═══ SUPPLIED MATERIAL ═══

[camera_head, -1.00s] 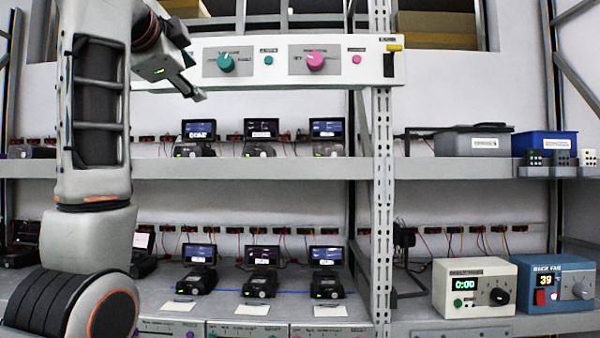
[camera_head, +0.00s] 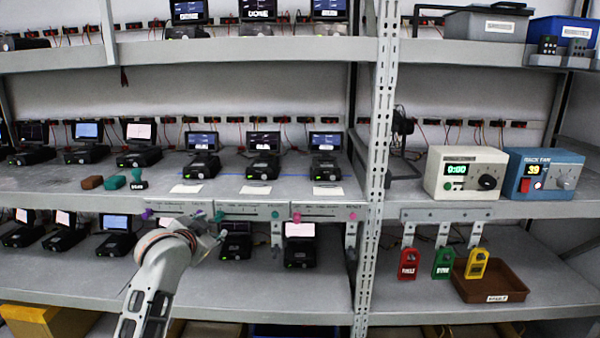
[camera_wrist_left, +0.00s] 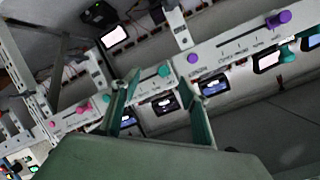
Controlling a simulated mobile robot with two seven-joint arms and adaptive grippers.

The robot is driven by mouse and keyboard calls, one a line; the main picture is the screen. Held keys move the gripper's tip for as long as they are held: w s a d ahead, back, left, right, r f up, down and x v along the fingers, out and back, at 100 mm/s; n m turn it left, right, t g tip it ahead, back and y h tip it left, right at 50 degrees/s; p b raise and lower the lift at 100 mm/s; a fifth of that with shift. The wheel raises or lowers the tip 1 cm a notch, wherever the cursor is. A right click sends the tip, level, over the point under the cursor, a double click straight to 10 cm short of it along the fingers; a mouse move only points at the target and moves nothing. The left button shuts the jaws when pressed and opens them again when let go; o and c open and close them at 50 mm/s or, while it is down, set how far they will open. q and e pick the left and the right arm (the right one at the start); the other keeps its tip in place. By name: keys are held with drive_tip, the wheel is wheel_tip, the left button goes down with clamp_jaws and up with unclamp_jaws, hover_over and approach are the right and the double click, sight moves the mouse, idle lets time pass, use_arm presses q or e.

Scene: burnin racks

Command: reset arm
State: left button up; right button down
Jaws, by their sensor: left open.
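My left arm (camera_head: 158,275) comes up from the bottom left in the head view. Its left gripper (camera_head: 212,240) is small there, in front of the lower shelf and just below the slider panels (camera_head: 250,211). In the left wrist view the two greenish fingers of the left gripper (camera_wrist_left: 160,100) are spread apart with nothing held between them. Slider panels with teal, pink and purple knobs lie beyond the fingers, and a purple knob (camera_wrist_left: 278,19) shows at upper right. I cannot tell whether the fingers touch a panel. My right gripper is not in view.
Devices with screens line the middle shelf (camera_head: 262,160) and lower shelf. A metal upright (camera_head: 378,150) divides the rack. At right are a white timer box (camera_head: 465,173), a blue rack fan box (camera_head: 541,175), red, green and yellow tags, and a brown tray (camera_head: 489,284).

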═══

:: TASK DIRECTIONS ::
Return all of the data exactly as written, and drop the pictures.

:: ANSWER ::
[camera_head, -1.00s] 
[camera_head, +0.00s] 
[camera_wrist_left, +0.00s] 
Controlling a simulated mobile robot with two seven-joint arms and adaptive grippers.

The robot is driven by mouse and keyboard calls, one a line; the main picture is the screen. Held keys move the gripper's tip for as long as they are held: w s a d ahead, back, left, right, r f up, down and x v along the fingers, out and back, at 100 mm/s; n m turn it left, right, t g tip it ahead, back and y h tip it left, right at 50 degrees/s; p b raise and lower the lift at 100 mm/s; a fifth of that with shift. The wheel raises or lowers the tip 1 cm a notch, wherever the cursor is. A right click sends the tip, level, over the point under the cursor, a double click straight to 10 cm short of it along the fingers; a mouse move only points at the target and moves nothing. The left button shuts the jaws when pressed and opens them again when let go; o and c open and close them at 50 mm/s or, while it is down, set how far they will open. q and e pick the left and the right arm (the right one at the start); the other keeps its tip in place. By name: keys are held with drive_tip, the wheel is wheel_tip, the left button goes down with clamp_jaws and up with unclamp_jaws, hover_over and approach are the right and the double click, sight moves the mouse, idle lets time pass, use_arm presses q or e.

Scene: burnin racks

Command: reset arm
State: left button up; right button down
Jaws, by their sensor: left open.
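My left arm (camera_head: 158,275) comes up from the bottom left in the head view. Its left gripper (camera_head: 212,240) is small there, in front of the lower shelf and just below the slider panels (camera_head: 250,211). In the left wrist view the two greenish fingers of the left gripper (camera_wrist_left: 160,100) are spread apart with nothing held between them. Slider panels with teal, pink and purple knobs lie beyond the fingers, and a purple knob (camera_wrist_left: 278,19) shows at upper right. I cannot tell whether the fingers touch a panel. My right gripper is not in view.
Devices with screens line the middle shelf (camera_head: 262,160) and lower shelf. A metal upright (camera_head: 378,150) divides the rack. At right are a white timer box (camera_head: 465,173), a blue rack fan box (camera_head: 541,175), red, green and yellow tags, and a brown tray (camera_head: 489,284).

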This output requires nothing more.